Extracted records
***

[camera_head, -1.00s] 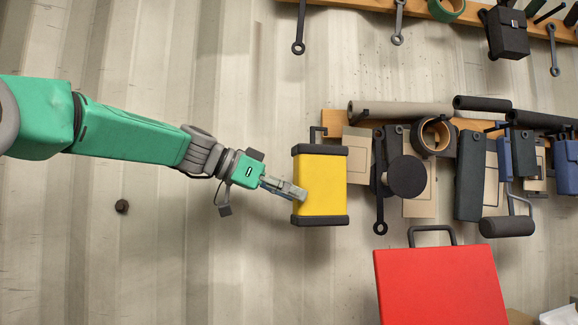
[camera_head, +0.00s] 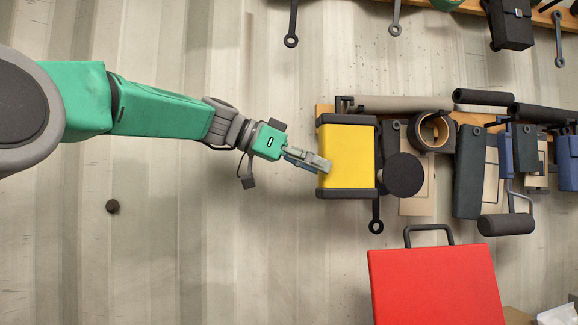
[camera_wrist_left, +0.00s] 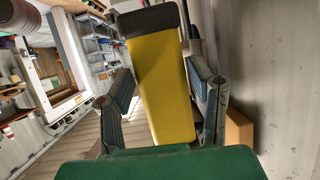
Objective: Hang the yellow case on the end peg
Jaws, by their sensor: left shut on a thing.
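The yellow case (camera_head: 352,158) has dark end caps and hangs upright in front of the left end of the wooden peg rail (camera_head: 325,108). My left gripper (camera_head: 318,163) is shut on the case at its left side in the head view. The left wrist view shows the yellow case (camera_wrist_left: 163,90) between the two fingers. A dark handle or hook part (camera_head: 345,104) shows above the case by the rail's end. I cannot tell whether the handle is on the end peg. The peg itself is not clearly seen. My right gripper is not in view.
Right of the case, the rail holds a dark round-headed tool (camera_head: 404,175), a tan ring (camera_head: 432,131) and several panels close together. A red case (camera_head: 436,285) stands below.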

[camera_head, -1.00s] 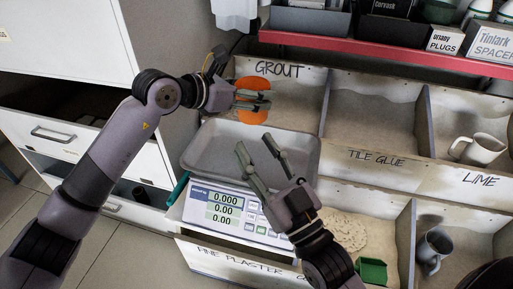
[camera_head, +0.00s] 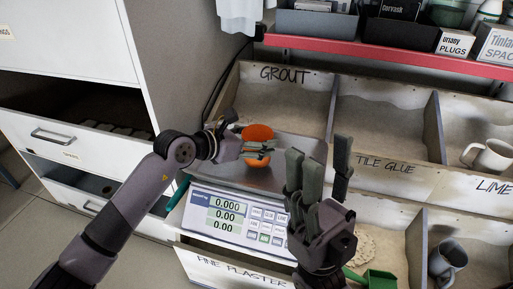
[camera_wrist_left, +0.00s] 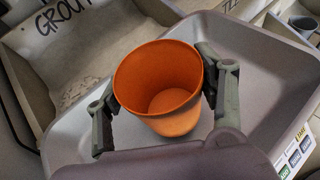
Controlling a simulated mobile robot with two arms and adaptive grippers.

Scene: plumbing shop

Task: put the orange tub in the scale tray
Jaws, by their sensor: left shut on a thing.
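The orange tub (camera_head: 258,133) is held by my left gripper (camera_head: 258,150) over the grey scale tray (camera_head: 295,145). In the left wrist view the tub (camera_wrist_left: 160,80) is empty and upright or slightly tilted, with a finger on each side of it. The tray (camera_wrist_left: 265,85) lies below and around it; whether the tub's base touches the tray I cannot tell. The scale display (camera_head: 226,214) reads 0.000. My right gripper (camera_head: 319,160) is open and empty, in front of the tray's right end, with its fingers pointing up.
A green scoop (camera_head: 378,279) lies near the right arm. A red shelf edge (camera_head: 400,57) runs above.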

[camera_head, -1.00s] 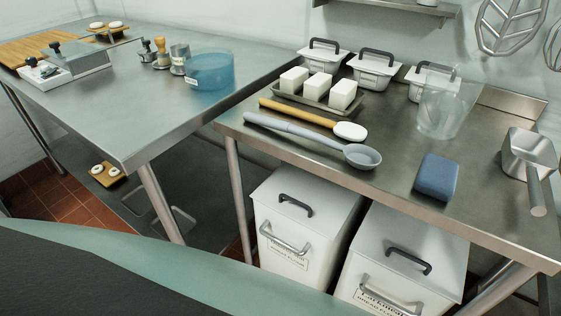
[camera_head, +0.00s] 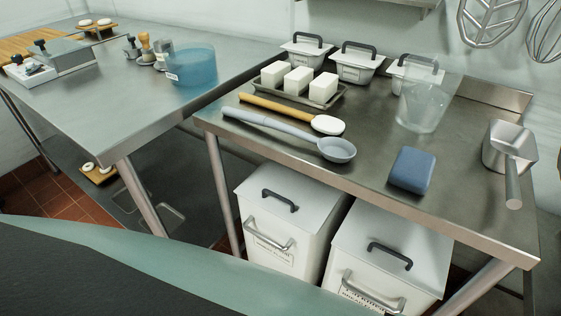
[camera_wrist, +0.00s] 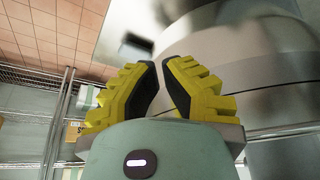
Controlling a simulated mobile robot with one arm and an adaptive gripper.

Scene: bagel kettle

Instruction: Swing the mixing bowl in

***

Find the string "Controlling" in the listing and return every line that holds it.

- _EXERCISE RESPONSE_:
Controlling a simulated mobile robot with two arms and adaptive grippers.
Controlling a simulated mobile robot with one arm and an adaptive gripper.

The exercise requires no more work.